Create, rename, link to, delete files

  • touch <file> – create an empty file, or update the modification timestamp on an existing file
  • mkdir -p <dirname> – create directory <dirname>.  
    • -p says to create any needed sub-directories also
  • mv <file1> <file2> – renames <file1> to <file2>
    • mv <file1> ... <fileN> <to_dir>/  – moves files <file1> ... <fileN> into directory <to_dir>
    • mv -t <dir> <file1> ... <fileN> – same as above, but specifies the target directory as an option
      • via the -t <to_dir> option
  • ln -s <path> creates a symbolic (-s) link (symlink) to <path> in the current directory
    • a symbolic link can be manipulated as if it is the linked-to file or directory
      • and can be deleted without affecting the linked-to file/directory
    • the default link file name corresponds to the last name component in <path>
    • always specify the -s option to create a symbolic link
      • without the -s option a difficult-to-manage "hard link" is created
    • always change into (cd) the directory where you want the link before executing ln -s
    • ln -sf -t <target_dir>  <file1> <file2> ... <fileN> 
      • creates symbolic links to <file1> <file2> ... <fileN> in target directory <target_dir>
  • rm <file> deletes a file. This is permanent - not a "trash can" deletion.
    • rm -rf  <dirname> deletes an entire directory – be careful!
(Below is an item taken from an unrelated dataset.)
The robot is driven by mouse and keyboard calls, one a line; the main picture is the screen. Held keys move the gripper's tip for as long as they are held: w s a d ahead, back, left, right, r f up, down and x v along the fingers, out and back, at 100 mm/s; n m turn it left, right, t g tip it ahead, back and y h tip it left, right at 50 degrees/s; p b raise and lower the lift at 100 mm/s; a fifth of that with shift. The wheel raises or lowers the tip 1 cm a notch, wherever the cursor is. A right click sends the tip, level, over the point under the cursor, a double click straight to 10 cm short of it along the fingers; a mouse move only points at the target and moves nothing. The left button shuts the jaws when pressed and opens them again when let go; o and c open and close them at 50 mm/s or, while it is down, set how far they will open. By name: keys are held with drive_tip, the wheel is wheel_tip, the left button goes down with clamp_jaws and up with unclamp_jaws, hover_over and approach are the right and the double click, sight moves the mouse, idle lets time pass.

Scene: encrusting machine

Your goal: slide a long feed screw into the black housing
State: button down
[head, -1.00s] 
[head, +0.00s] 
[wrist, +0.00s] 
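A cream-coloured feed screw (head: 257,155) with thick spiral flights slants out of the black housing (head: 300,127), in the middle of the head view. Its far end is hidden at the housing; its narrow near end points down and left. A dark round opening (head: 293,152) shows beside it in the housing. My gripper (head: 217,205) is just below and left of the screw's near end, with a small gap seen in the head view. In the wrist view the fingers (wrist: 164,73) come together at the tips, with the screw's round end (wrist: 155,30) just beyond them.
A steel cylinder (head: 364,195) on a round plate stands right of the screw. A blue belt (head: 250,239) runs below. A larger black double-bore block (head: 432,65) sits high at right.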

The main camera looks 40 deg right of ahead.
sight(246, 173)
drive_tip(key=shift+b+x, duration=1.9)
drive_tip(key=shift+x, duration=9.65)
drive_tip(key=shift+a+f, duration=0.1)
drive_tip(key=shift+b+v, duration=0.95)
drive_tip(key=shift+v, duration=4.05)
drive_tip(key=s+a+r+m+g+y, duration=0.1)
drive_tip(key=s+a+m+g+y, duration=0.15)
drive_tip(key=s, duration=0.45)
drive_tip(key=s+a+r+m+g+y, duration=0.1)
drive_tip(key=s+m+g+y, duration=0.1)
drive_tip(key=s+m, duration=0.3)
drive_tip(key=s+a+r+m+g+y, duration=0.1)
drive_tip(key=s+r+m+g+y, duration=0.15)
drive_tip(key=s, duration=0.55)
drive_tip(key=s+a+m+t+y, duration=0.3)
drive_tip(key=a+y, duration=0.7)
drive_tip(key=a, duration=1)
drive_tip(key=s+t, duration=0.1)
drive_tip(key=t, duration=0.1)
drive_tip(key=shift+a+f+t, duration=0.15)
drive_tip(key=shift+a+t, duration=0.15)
Copying files and directories

  • cp <source> [<source>...] <destination> copies the file(s) <source> [<source>...] to the directory or file  <destination>
    • using . (period) as the destination means "here, with the same name"
    • -p option says to preserve file modification timestamps
    • cp -r <dirname>/ <destination>/ will recursively copy the directory <dirname>/ and all its contents to the directory <destination>/.
    • cp -t <dirname>/ <file> [<file>...] copies one or more specified files to the target directory.
  • scp <user>@<host>:<remote_source_path> <local_destination_path>
    • Works just like cp but copies <remote_source_path> from the remote host machine to the <local_destination_path>
    • -p (preserve file times) and -r (recursive) options work the same as cp
    • scp <local_source_path>... <user>@<host>:<remote_destination_path> is similar, but copies one or more <local_source_path> to the <remote_destination_path> on the remote host machine.
    • A nice scp syntax resource is located here.
  • wget <url> fetches a file from a valid URL (e.g. http, https, ftp).
    • -O <file> specifies the name for the local file (defaults to the last component of the URL)
  • rsync -arvW <source_directory>/ <target_directory>/
    rsync -ptlrvP <source_directory>/ <target_directory>/
    • Recursively copies <source_directory> contents to <target_directory>, but only if <source_directory> files are newer or don't yet exist in <target_directory>
    • Remote path syntax (<user>@<host>:<absolute_or_home-relative_path>) can be used for either source or target, but not both.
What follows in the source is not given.